Jonathan Zasloff watched "The Backyardigans" with his four-year-old and is now wondering whether communal backyards might make sense in some suburban areas:
Whenever anyone wants to increase density, increase housing stock, etc., people scream because, among other things, this is seen as destroying the single-family neighborhood. But the Backyardigans shows that this doesn't have to be true.
You can easily have single-family neighborhoods with greatly increased density, and the walkability and transit accessibility that comes from that, if you reduce lawn size and share some of that open space. No, this isn't an apartment building: all the kids (animals?) live in single-family, detached homes. ...

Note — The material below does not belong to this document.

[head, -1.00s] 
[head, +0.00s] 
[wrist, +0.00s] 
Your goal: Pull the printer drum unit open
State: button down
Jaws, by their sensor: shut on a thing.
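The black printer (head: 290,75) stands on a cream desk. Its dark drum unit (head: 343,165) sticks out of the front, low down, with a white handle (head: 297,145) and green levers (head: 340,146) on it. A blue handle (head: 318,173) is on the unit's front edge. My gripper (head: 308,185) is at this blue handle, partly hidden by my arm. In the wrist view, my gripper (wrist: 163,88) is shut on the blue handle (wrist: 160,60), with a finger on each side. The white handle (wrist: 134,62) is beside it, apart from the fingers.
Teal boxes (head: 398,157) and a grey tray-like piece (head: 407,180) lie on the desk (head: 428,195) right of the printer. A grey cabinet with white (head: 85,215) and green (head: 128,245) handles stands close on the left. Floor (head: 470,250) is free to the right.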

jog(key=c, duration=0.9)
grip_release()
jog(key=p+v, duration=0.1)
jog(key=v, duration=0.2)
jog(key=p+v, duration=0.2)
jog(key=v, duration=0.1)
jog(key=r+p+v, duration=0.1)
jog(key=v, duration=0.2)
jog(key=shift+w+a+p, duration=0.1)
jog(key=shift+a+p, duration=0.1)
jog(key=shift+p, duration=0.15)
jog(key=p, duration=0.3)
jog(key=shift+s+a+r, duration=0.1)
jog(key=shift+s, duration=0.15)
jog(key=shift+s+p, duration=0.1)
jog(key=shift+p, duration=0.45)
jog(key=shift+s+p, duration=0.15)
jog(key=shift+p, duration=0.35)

So why don't more neighborhoods have this? Because in most suburbs, it's illegal: you can't share a lawn—there are setback requirements, fencing requirements, lot size requirements, etc. Developers won't build what they can't entitle. And so we assume that single-family neighborhoods mean far lower density, and transit accessibility, than we should.

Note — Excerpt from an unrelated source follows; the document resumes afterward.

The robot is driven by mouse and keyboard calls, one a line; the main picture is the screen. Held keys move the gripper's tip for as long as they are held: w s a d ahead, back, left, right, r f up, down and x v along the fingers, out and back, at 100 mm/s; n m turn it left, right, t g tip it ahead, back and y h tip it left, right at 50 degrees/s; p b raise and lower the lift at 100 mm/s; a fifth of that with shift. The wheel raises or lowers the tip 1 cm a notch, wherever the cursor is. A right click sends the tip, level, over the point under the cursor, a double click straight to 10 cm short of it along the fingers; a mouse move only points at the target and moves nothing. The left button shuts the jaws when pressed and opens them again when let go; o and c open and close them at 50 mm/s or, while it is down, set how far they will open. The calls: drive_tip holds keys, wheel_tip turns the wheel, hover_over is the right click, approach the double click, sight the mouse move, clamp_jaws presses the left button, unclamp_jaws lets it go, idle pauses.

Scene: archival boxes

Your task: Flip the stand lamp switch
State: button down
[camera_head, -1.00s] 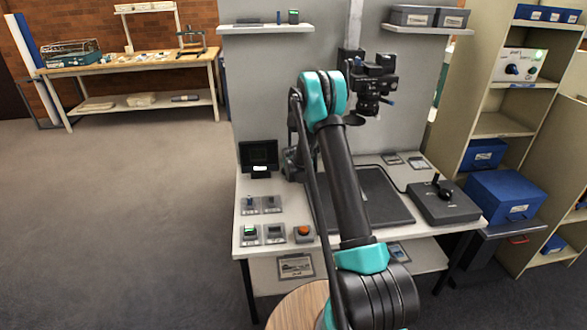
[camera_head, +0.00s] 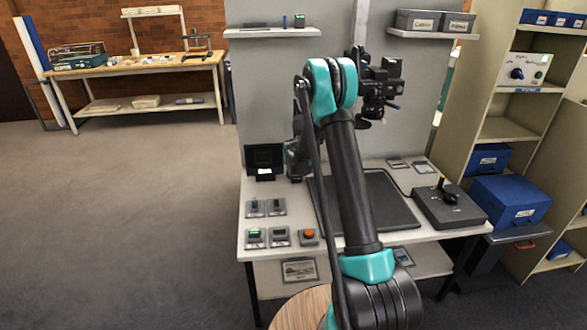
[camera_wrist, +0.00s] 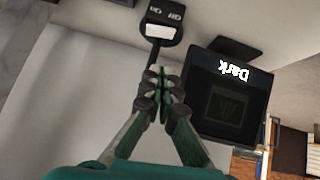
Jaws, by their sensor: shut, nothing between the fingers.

Not everyone wants to share a yard, of course, for a whole slew of reasons, but I do wonder if, with the rise in gas prices, we'll start to see more experimenting along these lines. Anyway, this reminds me to link to Elizabeth Kolbert's New Yorker essay on the cultural history of lawns. In Britain, lawns were originally seen as a status symbol, a preserve of the rich; nowadays, in many suburban neighborhoods, they're seen as a necessity, a patch of green to be trimmed and watered and doused in chemicals no matter how often you use it, because it demonstrates your commitment to the local community. (In Orem, Utah, one 70-year-old woman was even arrested recently when she fell afoul of local "weed laws" by letting her grass go brown.)
Among other things, Kolbert traces the rise of the anti-lawn movement, whose case centers mainly on the absurd quantities of chemicals, fertilizer, and water that go into yard upkeep. One recent NASA study found that America's lawns and golf courses take up, all told, an area the size of New York State—many lawns are plopped down in areas where turf grass wasn't ever meant to grow, and it takes 200 gallons of water per person per day to irrigate all those thirsty green patches. Worse still, many of the herbicides used in lawn care end up running off into streams, lakes, and, eventually, drinking water.

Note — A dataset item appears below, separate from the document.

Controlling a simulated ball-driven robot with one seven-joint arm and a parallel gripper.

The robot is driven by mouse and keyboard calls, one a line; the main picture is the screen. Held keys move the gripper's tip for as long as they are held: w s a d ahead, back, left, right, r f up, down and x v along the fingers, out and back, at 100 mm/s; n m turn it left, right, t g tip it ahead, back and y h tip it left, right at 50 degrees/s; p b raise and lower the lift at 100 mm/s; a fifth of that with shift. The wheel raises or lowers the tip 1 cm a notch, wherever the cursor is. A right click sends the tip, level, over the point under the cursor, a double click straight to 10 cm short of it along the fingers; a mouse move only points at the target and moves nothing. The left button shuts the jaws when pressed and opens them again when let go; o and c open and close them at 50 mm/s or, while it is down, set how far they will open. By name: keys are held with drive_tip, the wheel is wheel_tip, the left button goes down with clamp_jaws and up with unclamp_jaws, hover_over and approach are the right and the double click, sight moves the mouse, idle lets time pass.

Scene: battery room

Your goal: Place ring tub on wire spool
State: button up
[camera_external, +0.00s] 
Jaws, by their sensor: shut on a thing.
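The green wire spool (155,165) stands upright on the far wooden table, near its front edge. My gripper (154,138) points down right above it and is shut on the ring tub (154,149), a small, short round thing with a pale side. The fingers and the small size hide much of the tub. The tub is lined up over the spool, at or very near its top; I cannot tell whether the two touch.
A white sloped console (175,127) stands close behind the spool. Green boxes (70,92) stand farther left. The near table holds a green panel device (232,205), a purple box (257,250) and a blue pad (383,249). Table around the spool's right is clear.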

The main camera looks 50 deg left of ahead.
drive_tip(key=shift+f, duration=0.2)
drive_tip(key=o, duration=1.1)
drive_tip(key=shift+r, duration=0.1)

So it's no surprise that some people have begun rethinking the American lawn, swapping out turf grass for native trees, wild meadow, "moss gardens," or even vegetable patches—one author estimates that the average yard could yield hundreds of pounds of fruits and vegetables each year. Some suburbanites have started to do this, but they're still a minority—Kolbert notes that, among other obstacles, developers find that spreading around grass seed is still the easiest way to put in a new landscape. Mainly, though, lawns are what they are because that's the tradition, and it's hard to see that changing radically anytime soon.